To some extent, that’s true. Turner asked Sondland how he came to assume that the placement of a hold on aid to Ukraine was linked to Trump’s desire for investigations.

“No one on this planet told you that President Trump was tying aid to investigations, yes or no?” Turner asked.

“Yes,” Sondland replied.

But Sondland nonetheless had told Yermak that the probes were a condition for the aid to move forward on Sept. 1. Sondland has testified repeatedly that this was an assumption to which he came, barring any official reason for the hold being communicated. (In his testimony, Holmes suggested that Ukraine probably came to the same conclusion.) That condition was then conveyed to Morrison, who told Taylor about it in a phone call. When Taylor broached the subject with Sondland later, Sondland asked Trump — but Sondland refused to testify that he believed Trump’s denial.

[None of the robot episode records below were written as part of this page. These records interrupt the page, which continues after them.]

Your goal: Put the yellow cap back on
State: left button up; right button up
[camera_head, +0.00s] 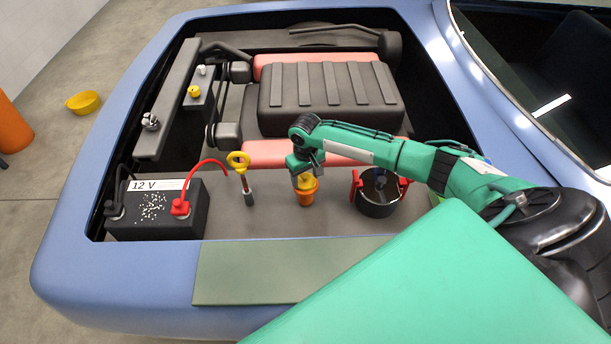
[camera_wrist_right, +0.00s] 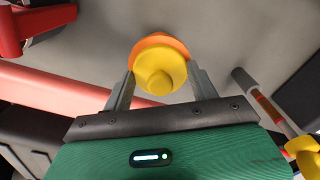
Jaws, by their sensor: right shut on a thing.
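The yellow cap (camera_head: 305,182) sits between the fingers of my right gripper (camera_head: 304,176), which is shut on it. In the right wrist view the yellow cap (camera_wrist_right: 160,72) shows as a round top with a raised knob, with a finger on each side. An orange neck (camera_head: 306,198) stands upright directly below the cap in the head view. Its orange rim (camera_wrist_right: 158,42) shows behind the cap in the wrist view. I cannot tell whether the cap is seated on the neck or just above it. My left gripper is not in view.
A dipstick with a yellow ring (camera_head: 238,161) stands left of the neck. A black pot-like part with red clamps (camera_head: 378,198) is close on the right. A 12 V battery (camera_head: 150,222) with a red cable is at left. A dark engine cover (camera_head: 328,92) lies behind.

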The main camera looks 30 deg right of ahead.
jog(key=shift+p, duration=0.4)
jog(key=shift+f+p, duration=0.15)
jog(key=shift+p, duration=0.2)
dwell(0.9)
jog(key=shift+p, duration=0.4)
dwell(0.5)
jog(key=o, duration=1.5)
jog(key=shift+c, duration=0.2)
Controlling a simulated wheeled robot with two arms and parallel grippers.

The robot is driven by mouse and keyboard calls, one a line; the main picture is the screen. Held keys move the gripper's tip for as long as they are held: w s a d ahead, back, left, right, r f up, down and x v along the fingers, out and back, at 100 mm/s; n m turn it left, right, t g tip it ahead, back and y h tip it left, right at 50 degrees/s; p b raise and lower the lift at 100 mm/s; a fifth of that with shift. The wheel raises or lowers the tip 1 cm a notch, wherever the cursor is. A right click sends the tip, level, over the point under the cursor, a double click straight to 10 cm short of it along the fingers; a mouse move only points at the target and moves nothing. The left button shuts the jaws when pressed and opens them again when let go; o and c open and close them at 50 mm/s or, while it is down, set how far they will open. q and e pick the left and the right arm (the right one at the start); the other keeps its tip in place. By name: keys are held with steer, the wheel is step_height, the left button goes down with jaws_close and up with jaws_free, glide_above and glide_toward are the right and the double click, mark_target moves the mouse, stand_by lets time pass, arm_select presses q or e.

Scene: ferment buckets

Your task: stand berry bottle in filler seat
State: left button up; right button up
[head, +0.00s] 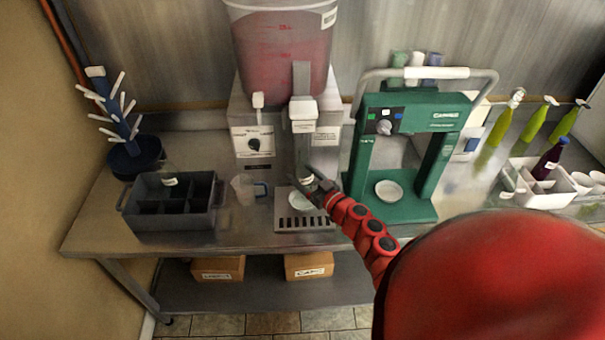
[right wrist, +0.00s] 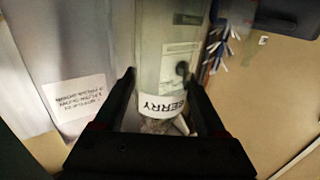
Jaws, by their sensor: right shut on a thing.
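A clear bottle with a white BERRY label (right wrist: 165,103) fills the middle of the right wrist view. My right gripper (right wrist: 158,88) is shut on it, with one finger on each side. In the head view my right gripper (head: 318,186) is at the filler, and the bottle (head: 306,180) shows faintly beneath the filler's spout. The filler seat (head: 299,201) is a pale round dish on the slotted drip tray. The bottle is over or on the seat; I cannot tell whether its base touches. My left gripper is out of view.
The bucket of pink liquid (head: 282,45) stands above the filler. A clear jug (head: 246,189) and grey divided crate (head: 172,203) are left of the tray. The green capper (head: 408,150) stands close on the right. A white bottle carrier (head: 540,190) is farther right.

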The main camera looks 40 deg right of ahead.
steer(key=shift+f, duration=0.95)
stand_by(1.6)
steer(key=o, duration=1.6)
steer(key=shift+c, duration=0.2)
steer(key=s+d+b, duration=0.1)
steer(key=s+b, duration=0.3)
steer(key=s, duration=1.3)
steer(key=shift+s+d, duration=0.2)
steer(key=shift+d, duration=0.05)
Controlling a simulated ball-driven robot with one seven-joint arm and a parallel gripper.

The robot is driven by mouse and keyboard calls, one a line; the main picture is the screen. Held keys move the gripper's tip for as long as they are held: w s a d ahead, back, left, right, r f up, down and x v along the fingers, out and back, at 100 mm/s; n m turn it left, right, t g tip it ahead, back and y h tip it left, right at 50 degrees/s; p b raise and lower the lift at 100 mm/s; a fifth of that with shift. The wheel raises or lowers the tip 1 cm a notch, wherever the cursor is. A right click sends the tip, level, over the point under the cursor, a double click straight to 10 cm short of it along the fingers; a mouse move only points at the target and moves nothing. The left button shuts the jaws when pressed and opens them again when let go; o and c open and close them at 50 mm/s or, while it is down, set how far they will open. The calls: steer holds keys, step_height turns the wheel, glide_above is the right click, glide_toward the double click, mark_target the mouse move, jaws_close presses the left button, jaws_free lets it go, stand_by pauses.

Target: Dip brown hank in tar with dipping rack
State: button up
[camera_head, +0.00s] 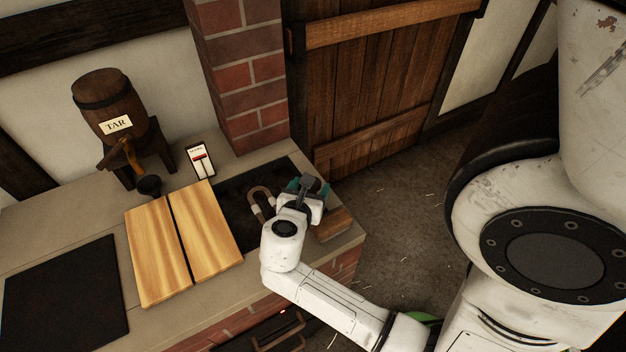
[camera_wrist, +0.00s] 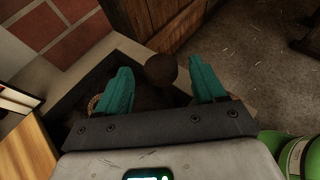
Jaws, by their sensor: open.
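My gripper (camera_head: 312,186) is open above the right end of a dark sunken basin (camera_head: 232,192) in the counter. In the wrist view its teal fingers (camera_wrist: 163,88) stand apart, with a dark brown round knob (camera_wrist: 161,69) just beyond and between them. I cannot tell whether this knob belongs to the dipping rack. A tan, curved, rope-like loop (camera_head: 261,199) lies at the basin, left of my gripper; part of it shows in the wrist view (camera_wrist: 94,104). It may be the hank, but its colour is unclear. Tar in the basin is too dark to make out.
A barrel labelled TAR (camera_head: 113,105) stands at the back left, with a black cup (camera_head: 149,186) below its spout. A wooden block (camera_head: 333,225) sits at the counter's right edge. A brick pillar (camera_head: 238,75) rises behind.

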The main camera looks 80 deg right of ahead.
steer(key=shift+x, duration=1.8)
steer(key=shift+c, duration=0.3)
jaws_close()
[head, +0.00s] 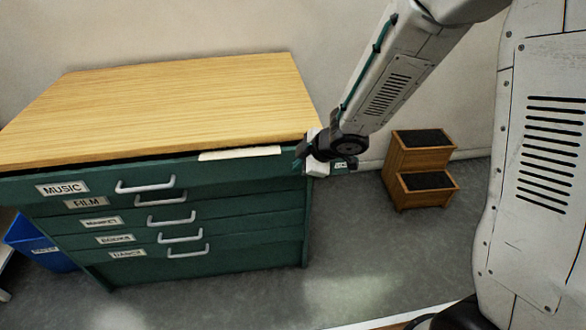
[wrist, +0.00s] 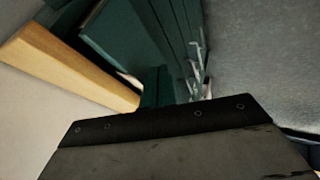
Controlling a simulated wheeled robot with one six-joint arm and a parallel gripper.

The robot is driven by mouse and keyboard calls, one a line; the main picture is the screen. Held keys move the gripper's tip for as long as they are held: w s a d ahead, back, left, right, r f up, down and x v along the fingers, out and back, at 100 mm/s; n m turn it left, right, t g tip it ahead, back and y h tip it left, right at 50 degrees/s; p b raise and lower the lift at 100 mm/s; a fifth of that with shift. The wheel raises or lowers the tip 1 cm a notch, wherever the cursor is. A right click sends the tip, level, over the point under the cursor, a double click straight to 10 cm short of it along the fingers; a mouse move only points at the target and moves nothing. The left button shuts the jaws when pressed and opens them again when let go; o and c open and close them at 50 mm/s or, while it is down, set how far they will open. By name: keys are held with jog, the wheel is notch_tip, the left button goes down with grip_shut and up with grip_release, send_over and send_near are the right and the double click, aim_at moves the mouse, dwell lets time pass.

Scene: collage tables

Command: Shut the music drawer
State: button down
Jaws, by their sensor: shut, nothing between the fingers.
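The music drawer (head: 100,188) is the top drawer of a green cabinet, with a MUSIC label and a pale bar handle (head: 146,185). It stands out a little: a dark gap and a pale sheet (head: 240,153) show between its front and the tabletop. My gripper (head: 309,160) is shut and empty at the right end of this drawer's front, close to the corner. I cannot tell whether it touches. In the wrist view, green drawer fronts and several handles (wrist: 198,62) show beyond the dark gripper body, which hides much of the lower picture.
The wooden tabletop (head: 170,100) covers the cabinet; its edge also shows in the wrist view (wrist: 70,65). Lower drawers, including film (head: 87,202), look flush. A wooden step stool (head: 408,160) stands right, by the wall. A blue bin (head: 35,245) is at left. Grey floor in front is clear.

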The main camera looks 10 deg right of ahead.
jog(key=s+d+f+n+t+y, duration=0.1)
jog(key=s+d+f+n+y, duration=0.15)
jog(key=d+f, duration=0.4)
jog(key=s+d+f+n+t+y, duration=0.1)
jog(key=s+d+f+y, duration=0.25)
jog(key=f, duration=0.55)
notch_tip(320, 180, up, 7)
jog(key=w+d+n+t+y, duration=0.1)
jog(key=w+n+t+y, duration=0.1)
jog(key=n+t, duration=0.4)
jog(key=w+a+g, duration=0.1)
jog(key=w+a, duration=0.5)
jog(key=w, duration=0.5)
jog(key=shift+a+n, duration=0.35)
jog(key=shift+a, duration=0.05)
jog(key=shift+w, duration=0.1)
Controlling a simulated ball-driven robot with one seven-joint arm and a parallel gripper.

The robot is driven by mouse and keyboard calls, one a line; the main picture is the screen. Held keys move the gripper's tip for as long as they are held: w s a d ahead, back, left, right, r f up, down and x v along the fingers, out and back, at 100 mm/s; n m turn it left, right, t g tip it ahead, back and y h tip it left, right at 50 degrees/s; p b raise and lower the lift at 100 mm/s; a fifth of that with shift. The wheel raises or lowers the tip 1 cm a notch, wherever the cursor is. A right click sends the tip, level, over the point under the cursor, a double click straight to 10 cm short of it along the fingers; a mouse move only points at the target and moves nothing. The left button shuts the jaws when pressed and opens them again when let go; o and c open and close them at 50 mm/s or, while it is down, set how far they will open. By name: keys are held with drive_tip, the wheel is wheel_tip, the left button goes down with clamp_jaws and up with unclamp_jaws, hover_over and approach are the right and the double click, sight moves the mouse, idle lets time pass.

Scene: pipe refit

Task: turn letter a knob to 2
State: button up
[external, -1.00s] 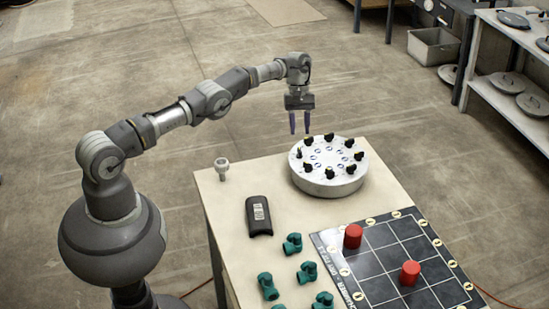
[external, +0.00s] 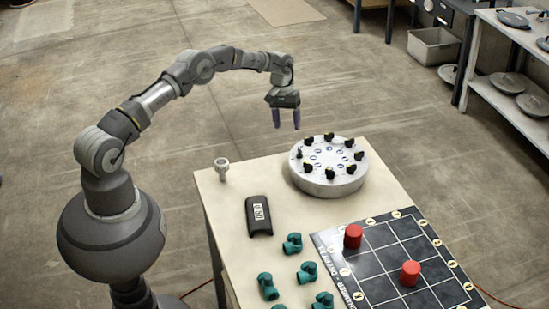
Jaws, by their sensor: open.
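A round white drum (external: 328,183) stands on the table near its far edge. Several small black knobs sit in a ring on its top, such as one black knob (external: 329,173) at the front. Blue-ringed marks lie inside the ring. The letters and numbers are too small to read, so I cannot tell which knob is letter a or how it is set. My gripper (external: 287,119) is open and empty. Its two purple fingers point down, above and to the left of the drum in the picture, apart from every knob.
A dark box with a small display (external: 259,216), a white fitting (external: 222,168) and several green pipe fittings (external: 292,244) lie on the table. A dark grid board (external: 405,241) bears two red cylinders (external: 352,237).

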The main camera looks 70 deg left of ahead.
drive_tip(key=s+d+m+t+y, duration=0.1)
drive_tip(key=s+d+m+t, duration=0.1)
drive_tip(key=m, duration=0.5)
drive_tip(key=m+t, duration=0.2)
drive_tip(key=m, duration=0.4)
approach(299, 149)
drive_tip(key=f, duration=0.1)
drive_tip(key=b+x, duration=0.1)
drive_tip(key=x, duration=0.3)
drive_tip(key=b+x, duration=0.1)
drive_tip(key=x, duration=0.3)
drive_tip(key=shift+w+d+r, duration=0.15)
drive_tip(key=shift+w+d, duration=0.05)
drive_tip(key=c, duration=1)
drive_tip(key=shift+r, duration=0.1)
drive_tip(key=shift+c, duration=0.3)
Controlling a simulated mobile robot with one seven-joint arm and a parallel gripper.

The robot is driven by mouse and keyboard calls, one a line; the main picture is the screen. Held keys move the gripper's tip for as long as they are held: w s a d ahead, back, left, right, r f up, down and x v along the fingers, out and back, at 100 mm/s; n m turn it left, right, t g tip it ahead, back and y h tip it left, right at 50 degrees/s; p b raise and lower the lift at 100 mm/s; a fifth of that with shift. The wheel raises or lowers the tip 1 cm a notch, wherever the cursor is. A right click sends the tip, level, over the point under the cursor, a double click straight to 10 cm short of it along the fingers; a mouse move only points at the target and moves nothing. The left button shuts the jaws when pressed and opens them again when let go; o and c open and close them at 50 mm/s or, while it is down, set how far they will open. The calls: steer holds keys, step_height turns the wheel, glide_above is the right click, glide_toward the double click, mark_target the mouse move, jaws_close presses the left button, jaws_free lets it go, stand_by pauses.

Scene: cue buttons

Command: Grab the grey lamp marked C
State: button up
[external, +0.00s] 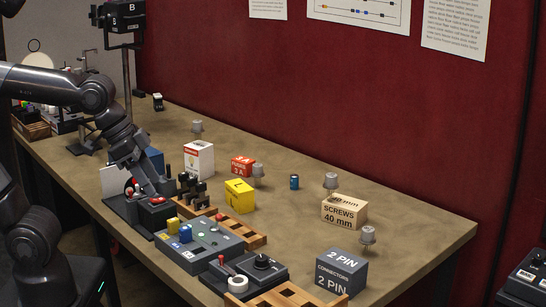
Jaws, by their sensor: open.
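Several small grey lamps stand along the table: one at the far end (197,127), one behind the yellow box (258,171), one behind the screws box (331,182), and one behind the connectors box (368,236). I cannot make out a letter C on any of them. My gripper (155,188) is open and points down over the dark control box with red buttons, at the table's left edge. It is apart from all the lamps, and its fingertips are hard to tell from the dark parts around them.
Control boxes (200,243) and wooden racks (240,232) line the near edge. A white box (199,160), red box (243,166), yellow box (240,192), screws box (344,212) and connectors box (341,273) stand among the lamps. A blue can (294,182) stands mid-table. The back right is clear.

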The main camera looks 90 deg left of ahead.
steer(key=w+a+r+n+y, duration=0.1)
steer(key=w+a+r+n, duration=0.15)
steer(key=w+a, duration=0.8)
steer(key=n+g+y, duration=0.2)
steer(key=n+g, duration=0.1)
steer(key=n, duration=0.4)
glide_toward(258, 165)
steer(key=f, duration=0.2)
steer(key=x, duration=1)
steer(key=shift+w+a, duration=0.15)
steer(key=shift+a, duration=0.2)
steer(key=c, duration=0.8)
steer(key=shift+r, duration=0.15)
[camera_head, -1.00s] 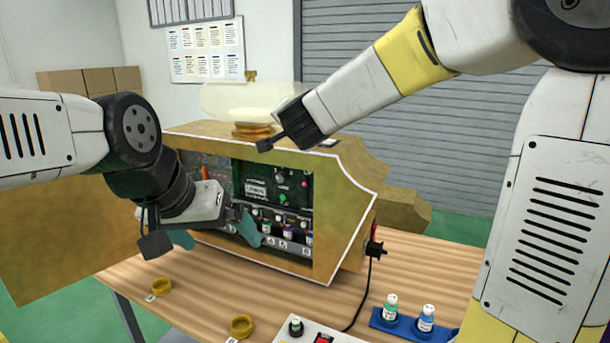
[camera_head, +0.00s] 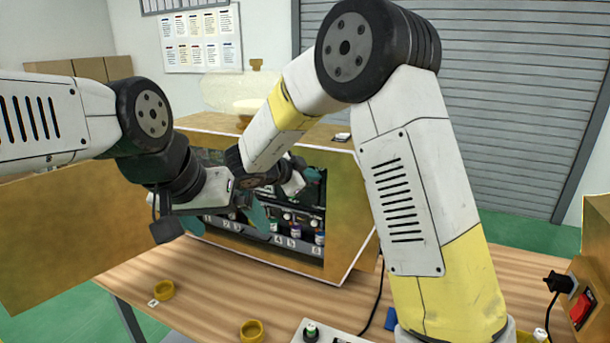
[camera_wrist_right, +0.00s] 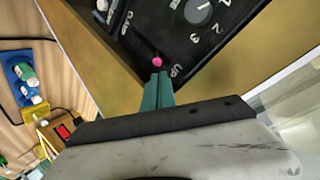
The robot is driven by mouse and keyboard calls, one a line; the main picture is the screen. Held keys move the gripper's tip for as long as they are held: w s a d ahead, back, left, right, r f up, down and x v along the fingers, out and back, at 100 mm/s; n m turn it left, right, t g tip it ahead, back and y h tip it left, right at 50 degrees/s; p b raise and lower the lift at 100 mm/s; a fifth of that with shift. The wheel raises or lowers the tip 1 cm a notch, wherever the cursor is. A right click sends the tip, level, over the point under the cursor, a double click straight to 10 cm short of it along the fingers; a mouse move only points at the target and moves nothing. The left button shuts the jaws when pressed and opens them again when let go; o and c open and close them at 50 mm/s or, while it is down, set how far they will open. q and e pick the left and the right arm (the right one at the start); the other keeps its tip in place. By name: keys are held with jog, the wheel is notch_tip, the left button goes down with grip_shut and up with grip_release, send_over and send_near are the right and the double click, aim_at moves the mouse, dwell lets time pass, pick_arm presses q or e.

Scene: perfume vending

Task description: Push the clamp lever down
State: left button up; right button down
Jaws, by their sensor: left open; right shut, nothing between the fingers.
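The clamp lever shows in the right wrist view as a small pink knob (camera_wrist_right: 158,62) on a black control panel (camera_wrist_right: 185,45), beside an "UP" label. In that view my right gripper (camera_wrist_right: 158,90) has its teal fingers shut together, empty, their tips just below the knob. I cannot tell whether they touch it. In the head view the right gripper (camera_head: 313,174) is inside the machine's opening, and my arm hides most of the panel. My left gripper (camera_head: 226,222) is open, its fingers apart, at the machine's lower front near the small bottles (camera_head: 297,229).
The wooden machine (camera_head: 345,190) stands on a striped table (camera_head: 240,290). A box with a red switch (camera_head: 581,309) stands at the right. The right wrist view shows a blue holder with bottles (camera_wrist_right: 27,80).

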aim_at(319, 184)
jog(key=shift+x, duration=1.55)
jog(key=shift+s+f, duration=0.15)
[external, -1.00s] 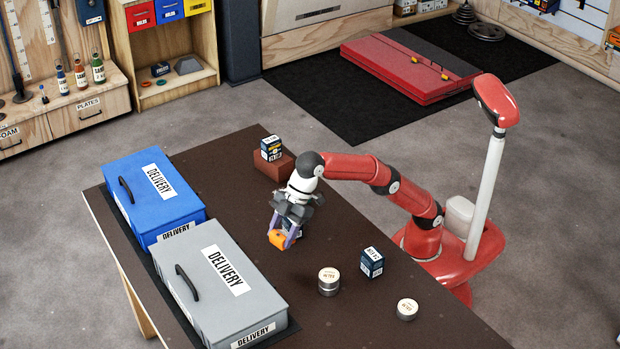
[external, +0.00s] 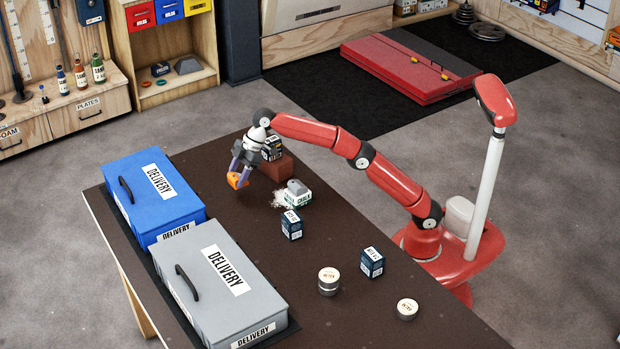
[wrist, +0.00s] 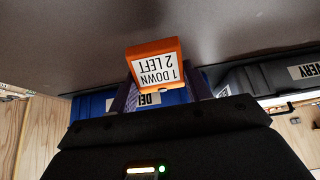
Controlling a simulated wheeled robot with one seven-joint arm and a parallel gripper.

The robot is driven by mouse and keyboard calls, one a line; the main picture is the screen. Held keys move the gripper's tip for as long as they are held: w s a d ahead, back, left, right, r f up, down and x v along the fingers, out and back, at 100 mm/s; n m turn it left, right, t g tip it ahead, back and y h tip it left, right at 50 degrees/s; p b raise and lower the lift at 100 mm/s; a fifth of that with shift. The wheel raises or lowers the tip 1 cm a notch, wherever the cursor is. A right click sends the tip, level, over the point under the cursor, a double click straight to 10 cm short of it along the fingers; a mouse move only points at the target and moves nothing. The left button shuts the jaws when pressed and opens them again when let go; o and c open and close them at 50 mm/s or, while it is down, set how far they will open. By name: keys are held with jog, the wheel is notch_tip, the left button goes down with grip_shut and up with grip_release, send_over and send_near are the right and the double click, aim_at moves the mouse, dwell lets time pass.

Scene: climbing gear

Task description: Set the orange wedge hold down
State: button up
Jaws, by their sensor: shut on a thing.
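The orange wedge hold (external: 236,181) is between the fingers of my gripper (external: 239,172), over the far part of the dark table (external: 225,228). In the wrist view the hold (wrist: 156,62) shows a white label reading "1 DOWN 2 LEFT", with a purple finger on each side. My gripper is shut on it. The hold appears to be above the tabletop; I cannot tell how high.
A red-brown block (external: 277,168) with a dark box (external: 272,147) is just right of my gripper. A chalk tub (external: 297,193) with spilled white powder is nearby. The blue delivery box (external: 155,195) and grey delivery box (external: 222,285) line the left edge. Small boxes and round tins stand to the right.

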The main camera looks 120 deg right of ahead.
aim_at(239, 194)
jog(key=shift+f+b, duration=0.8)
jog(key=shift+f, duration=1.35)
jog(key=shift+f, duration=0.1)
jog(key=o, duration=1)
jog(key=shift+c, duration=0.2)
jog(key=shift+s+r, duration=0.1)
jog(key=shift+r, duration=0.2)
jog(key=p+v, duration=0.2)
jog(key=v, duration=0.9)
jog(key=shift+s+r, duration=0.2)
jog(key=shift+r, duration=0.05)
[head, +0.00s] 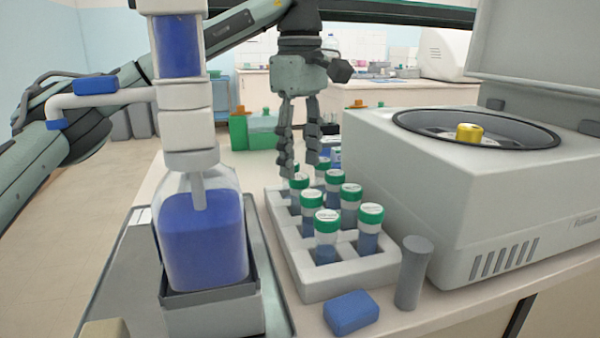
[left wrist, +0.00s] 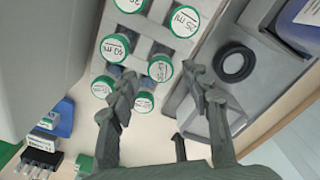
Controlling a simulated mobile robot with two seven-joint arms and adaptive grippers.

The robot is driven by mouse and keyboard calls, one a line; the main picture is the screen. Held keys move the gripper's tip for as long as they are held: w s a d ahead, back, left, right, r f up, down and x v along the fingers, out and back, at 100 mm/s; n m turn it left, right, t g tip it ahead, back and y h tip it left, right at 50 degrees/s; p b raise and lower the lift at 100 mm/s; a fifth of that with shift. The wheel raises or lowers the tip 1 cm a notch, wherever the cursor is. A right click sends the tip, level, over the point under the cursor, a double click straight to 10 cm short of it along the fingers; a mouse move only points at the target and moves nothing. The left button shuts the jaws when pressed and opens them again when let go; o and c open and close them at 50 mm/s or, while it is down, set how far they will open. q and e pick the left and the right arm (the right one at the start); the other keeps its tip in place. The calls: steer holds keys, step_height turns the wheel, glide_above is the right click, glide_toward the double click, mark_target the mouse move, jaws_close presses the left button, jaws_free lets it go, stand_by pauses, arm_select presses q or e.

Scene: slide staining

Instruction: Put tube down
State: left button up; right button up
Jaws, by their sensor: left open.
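Several green-capped tubes with blue lower parts stand upright in a pale rack (head: 345,279); the nearest is a tube (head: 326,238) at the front left. My left gripper (head: 302,160) points down over the far end of the rack, its fingers spread. A capped tube (head: 299,183) stands just below its fingertips, partly hidden. In the left wrist view my open left gripper (left wrist: 161,73) has a green-capped tube (left wrist: 160,68) and another cap (left wrist: 143,102) showing between its fingers. No tube is visibly held. Contact with the caps cannot be told. My right gripper is out of view.
A bottle of blue liquid (head: 205,245) stands in a holder left of the rack. A white centrifuge (head: 430,195) with its lid raised is close on the right. A blue block (head: 351,313) and a grey cylinder (head: 413,272) sit at the front edge.

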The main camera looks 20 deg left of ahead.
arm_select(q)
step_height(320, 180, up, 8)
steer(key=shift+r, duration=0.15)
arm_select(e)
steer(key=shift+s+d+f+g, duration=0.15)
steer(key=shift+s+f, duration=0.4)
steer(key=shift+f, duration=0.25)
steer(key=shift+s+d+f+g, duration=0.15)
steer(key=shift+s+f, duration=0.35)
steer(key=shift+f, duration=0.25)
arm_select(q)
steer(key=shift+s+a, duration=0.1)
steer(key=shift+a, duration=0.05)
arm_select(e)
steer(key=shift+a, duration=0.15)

The point, though, is that Taylor’s and Morrison’s hearsay was correct. Sondland may not have been told that aid and the probes were linked, but he did tell Ukraine that they were, and Morrison and Taylor were justified in believing that they were as a result.

Turner’s is admittedly the least egregious error of the four. It is nonetheless remarkable that time after time after time, Republicans presented Thursday’s witnesses with questions that were rooted in subtly or obviously incorrect premises.

If those mistakes reflect a lack of familiarity with the source material from members of the central impeachment committee, Americans might be justified in wondering how informed House members at large will be in the event of a vote on articles of impeachment.